Society always celebrates the records that top the Billboard 200 album chart. Back of The Billboards is a Music Times weekly segment that looks at the opposite end: the new record that finished closest to the back of the Billboard 200 for the previous week. We hope to give a fighting chance to the bands you haven't heard of. This week we look at 'Connector,' the second album from alt-rockers I The Mighty.

Week of 06/12/2015  
WHO: I The Mighty
WHAT: Connector
SPOT: 187

I The Mighty draws immediate comparisons to Coheed and Cambria...largely because of its self-professed adoration of the New York progressive rock band. Aside from that...well...it's a little overblown. Connector, the second LP from the Coheed wannabes on the opposite coast, would do well to borrow a bit more influence from its icons.

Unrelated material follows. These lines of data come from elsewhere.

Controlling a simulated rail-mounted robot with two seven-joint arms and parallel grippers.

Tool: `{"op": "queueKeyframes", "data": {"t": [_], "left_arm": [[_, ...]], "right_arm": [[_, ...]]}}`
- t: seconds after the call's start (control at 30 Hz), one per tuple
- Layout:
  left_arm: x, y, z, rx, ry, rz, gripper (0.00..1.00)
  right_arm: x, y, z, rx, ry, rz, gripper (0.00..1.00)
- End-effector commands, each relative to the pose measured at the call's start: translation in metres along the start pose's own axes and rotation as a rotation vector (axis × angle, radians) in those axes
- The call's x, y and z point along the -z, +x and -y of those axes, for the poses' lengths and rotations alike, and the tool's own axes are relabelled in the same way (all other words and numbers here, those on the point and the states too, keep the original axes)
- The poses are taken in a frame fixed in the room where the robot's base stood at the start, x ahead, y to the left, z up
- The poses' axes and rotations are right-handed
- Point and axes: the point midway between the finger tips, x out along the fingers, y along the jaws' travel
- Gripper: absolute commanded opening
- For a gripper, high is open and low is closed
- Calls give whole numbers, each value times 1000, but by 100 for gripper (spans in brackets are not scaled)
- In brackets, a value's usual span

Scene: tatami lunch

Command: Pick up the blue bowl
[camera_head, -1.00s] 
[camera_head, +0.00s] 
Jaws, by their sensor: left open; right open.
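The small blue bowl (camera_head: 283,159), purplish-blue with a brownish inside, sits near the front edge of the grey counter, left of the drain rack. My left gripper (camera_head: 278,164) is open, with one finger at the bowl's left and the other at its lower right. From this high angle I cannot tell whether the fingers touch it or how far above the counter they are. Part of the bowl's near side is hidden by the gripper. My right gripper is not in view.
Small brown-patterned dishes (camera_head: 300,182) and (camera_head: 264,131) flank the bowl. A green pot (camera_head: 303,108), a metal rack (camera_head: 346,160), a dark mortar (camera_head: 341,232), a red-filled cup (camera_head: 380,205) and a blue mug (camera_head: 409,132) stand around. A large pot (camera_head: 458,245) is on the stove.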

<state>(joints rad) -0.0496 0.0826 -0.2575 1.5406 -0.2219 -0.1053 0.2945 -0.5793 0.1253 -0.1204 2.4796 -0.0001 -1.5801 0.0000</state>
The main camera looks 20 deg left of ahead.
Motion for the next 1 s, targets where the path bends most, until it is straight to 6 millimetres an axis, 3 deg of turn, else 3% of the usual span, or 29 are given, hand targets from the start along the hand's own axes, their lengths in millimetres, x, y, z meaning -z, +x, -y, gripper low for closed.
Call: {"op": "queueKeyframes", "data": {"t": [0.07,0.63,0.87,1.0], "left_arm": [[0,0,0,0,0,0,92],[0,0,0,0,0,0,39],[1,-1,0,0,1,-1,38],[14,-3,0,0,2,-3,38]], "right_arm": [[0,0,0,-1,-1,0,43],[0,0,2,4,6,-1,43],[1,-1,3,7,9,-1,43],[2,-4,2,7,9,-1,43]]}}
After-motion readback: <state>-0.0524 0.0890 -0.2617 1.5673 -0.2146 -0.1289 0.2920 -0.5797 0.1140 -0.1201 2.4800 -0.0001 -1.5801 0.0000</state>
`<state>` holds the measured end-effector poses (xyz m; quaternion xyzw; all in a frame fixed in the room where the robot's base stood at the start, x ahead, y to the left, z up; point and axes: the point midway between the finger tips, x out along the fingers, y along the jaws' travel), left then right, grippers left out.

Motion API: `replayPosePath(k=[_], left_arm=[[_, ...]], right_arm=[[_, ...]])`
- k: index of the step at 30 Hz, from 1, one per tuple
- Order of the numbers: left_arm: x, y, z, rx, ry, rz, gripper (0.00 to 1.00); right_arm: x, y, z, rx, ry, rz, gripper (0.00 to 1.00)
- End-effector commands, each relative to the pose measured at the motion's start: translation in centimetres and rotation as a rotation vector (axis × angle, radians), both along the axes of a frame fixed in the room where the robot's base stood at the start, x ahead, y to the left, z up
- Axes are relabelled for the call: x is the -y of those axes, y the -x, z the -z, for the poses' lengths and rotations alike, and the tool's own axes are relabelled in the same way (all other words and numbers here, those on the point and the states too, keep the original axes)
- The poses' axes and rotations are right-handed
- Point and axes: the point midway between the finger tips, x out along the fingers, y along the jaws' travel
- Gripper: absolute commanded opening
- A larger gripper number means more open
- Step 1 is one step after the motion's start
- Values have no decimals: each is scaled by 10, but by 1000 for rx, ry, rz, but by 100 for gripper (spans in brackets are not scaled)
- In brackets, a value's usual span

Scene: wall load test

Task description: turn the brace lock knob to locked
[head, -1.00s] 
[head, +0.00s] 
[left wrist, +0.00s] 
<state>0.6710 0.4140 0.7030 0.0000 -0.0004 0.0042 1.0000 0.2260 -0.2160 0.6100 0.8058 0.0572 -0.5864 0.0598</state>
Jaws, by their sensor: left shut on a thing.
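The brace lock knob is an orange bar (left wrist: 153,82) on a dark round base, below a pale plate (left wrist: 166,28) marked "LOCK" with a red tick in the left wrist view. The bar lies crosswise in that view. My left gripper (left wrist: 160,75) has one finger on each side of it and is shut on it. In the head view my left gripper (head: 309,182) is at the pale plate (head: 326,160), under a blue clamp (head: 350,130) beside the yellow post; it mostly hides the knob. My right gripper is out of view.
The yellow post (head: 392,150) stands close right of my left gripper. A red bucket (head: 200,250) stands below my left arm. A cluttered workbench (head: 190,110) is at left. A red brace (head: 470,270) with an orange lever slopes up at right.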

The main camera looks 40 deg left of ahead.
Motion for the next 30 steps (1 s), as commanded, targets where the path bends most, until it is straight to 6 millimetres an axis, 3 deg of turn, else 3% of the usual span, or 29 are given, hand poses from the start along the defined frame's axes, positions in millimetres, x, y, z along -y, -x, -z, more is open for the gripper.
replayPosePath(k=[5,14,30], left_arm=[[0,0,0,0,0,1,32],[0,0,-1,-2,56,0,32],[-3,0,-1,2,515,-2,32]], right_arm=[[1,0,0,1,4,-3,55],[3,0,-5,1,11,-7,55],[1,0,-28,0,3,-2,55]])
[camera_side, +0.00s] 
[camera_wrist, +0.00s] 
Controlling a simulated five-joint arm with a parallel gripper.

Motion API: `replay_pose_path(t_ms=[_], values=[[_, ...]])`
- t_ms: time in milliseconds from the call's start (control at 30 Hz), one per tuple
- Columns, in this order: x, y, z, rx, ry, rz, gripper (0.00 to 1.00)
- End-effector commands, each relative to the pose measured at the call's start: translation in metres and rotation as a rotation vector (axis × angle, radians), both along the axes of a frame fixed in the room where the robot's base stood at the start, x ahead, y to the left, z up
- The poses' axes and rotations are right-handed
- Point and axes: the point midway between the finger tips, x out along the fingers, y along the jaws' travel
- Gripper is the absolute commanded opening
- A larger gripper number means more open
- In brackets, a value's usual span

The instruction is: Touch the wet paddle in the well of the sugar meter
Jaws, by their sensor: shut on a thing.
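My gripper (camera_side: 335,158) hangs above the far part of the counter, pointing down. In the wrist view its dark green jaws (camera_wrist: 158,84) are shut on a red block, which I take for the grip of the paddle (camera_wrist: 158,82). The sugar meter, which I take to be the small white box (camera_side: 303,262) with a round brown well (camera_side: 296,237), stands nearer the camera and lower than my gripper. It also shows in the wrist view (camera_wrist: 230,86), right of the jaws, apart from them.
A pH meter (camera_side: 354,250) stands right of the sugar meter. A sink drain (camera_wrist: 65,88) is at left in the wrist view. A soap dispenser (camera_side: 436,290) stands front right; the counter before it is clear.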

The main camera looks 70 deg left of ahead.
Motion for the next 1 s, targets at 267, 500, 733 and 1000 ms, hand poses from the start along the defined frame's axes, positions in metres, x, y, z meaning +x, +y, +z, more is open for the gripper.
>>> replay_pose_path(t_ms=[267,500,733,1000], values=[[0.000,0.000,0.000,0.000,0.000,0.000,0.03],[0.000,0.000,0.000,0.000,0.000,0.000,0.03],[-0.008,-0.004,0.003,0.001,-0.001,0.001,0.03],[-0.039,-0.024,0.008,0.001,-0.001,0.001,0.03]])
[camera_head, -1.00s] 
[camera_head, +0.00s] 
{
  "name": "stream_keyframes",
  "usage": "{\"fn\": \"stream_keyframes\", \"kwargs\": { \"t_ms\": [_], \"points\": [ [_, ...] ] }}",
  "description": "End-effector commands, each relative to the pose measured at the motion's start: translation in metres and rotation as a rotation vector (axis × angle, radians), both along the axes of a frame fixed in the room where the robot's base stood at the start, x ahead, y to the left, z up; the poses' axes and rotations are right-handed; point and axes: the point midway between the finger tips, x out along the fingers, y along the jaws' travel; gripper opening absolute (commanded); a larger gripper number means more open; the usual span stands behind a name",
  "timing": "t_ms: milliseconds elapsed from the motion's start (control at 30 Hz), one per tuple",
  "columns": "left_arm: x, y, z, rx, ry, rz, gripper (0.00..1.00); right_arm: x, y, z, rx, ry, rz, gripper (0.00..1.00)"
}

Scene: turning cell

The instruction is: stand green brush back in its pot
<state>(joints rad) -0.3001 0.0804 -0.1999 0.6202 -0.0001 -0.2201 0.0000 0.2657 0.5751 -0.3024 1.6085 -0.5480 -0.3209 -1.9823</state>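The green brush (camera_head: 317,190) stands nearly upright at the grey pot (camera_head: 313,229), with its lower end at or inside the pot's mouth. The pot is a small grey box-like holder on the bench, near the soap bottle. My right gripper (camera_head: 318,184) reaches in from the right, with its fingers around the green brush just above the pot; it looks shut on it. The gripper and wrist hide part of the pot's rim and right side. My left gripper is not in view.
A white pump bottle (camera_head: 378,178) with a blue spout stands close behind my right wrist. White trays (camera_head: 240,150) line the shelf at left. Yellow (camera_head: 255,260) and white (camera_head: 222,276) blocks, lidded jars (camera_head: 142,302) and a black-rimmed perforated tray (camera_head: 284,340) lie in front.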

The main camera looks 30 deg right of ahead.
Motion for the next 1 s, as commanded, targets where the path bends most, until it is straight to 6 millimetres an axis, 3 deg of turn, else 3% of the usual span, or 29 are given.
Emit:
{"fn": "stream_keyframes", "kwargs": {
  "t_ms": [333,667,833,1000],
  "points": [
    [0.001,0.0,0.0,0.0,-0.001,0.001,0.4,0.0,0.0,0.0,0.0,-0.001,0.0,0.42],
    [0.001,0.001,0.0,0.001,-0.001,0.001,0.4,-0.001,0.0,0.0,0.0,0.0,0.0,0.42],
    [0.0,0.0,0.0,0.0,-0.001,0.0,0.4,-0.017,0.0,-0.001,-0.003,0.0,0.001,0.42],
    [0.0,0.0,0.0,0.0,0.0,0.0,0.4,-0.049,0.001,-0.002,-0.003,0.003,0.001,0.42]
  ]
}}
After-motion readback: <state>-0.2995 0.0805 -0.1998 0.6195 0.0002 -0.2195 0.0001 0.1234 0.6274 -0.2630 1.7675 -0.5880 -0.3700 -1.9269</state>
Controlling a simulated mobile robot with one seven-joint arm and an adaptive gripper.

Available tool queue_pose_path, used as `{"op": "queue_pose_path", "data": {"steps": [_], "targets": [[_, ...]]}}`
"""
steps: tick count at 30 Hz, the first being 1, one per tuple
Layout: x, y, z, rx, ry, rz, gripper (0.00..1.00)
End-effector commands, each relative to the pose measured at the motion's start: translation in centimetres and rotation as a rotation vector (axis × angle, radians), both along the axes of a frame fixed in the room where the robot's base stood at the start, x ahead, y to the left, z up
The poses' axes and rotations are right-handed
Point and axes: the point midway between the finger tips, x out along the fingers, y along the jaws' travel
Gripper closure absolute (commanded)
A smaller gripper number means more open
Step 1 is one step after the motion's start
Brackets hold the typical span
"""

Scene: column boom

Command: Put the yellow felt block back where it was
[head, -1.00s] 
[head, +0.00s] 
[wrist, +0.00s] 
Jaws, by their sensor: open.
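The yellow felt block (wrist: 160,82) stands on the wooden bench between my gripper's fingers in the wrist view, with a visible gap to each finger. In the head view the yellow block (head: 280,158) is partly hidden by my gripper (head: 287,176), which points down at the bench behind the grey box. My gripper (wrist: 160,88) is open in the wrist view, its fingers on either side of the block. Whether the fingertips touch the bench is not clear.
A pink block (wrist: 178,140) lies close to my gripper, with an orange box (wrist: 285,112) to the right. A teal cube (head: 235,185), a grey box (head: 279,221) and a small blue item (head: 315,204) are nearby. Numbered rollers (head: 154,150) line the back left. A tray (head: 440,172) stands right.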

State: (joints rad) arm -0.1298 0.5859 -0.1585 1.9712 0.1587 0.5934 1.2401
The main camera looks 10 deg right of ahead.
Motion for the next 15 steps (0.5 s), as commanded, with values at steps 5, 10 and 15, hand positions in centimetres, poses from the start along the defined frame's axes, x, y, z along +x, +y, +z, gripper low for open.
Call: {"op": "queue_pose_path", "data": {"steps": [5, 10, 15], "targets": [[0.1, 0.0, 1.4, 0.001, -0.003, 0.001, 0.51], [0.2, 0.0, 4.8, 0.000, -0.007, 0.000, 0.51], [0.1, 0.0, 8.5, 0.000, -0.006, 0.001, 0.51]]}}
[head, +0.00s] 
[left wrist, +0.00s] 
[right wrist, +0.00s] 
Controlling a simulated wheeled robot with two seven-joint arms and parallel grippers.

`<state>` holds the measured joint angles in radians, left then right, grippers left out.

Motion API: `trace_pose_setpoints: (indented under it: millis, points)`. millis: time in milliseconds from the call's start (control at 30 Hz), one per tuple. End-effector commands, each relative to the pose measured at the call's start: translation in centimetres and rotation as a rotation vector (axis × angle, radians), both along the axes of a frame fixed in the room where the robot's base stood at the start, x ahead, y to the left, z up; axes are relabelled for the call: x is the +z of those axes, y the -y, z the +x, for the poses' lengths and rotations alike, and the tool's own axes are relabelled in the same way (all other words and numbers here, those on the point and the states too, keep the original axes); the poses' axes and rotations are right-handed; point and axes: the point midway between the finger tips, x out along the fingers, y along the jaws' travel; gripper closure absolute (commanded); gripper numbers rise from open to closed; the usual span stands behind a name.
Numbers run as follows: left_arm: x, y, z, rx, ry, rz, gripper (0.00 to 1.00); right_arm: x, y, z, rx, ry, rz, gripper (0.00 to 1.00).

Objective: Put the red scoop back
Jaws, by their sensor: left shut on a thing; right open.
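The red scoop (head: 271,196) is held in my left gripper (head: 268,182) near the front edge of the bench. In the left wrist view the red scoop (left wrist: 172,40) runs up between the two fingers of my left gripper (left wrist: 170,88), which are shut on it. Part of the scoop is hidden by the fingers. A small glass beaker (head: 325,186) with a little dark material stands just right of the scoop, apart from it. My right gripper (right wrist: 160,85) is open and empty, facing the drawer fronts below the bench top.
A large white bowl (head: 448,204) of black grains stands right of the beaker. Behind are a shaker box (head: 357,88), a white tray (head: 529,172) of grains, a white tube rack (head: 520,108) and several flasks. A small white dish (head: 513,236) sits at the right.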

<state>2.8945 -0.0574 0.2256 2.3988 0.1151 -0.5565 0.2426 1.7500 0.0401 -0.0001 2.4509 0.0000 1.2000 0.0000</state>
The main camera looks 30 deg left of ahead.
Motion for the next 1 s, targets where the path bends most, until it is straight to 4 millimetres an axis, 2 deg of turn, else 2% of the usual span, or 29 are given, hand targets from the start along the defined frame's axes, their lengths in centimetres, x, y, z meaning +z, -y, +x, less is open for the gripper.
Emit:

Producer Mike Green has made a name for himself thanks to his work with Paramore, All Time Low and Pierce The Veil, and although we get the idea from band bios that I The Mighty perceives itself more in line with the latter of those acts, tracks such as "The Lying Eyes of Miss Erray" (itself a reference to Coheed) pack more emotive, relationship-ending angst than creative songwriting. "The Hound And The Fox" comes up well short of dystopian narrative, stooping at clichéd complaints about big business (maybe it could borrow some grander ideas from Muse, at least an aesthetic influence based on album art and typefaces).

Just when Connector is about to draw to a sad close, suddenly there's an upsurge in interest. "The Frame I: Betrayal in the Watchtower" lays out a vague, sci-fi narrative in just more than five minutes, and it brings the most interesting songwriting and instrumentation with it. Frontman Brent Walsh finally breaks and drops an eff-bomb, if that's any indication about the newfound excitement.

We admit, that last number was enough to make us consider revisiting the band's next release, to see if a more ambitious plan takes off. I The Mighty is better off leaving more mundane subject matter to more earthbound bands.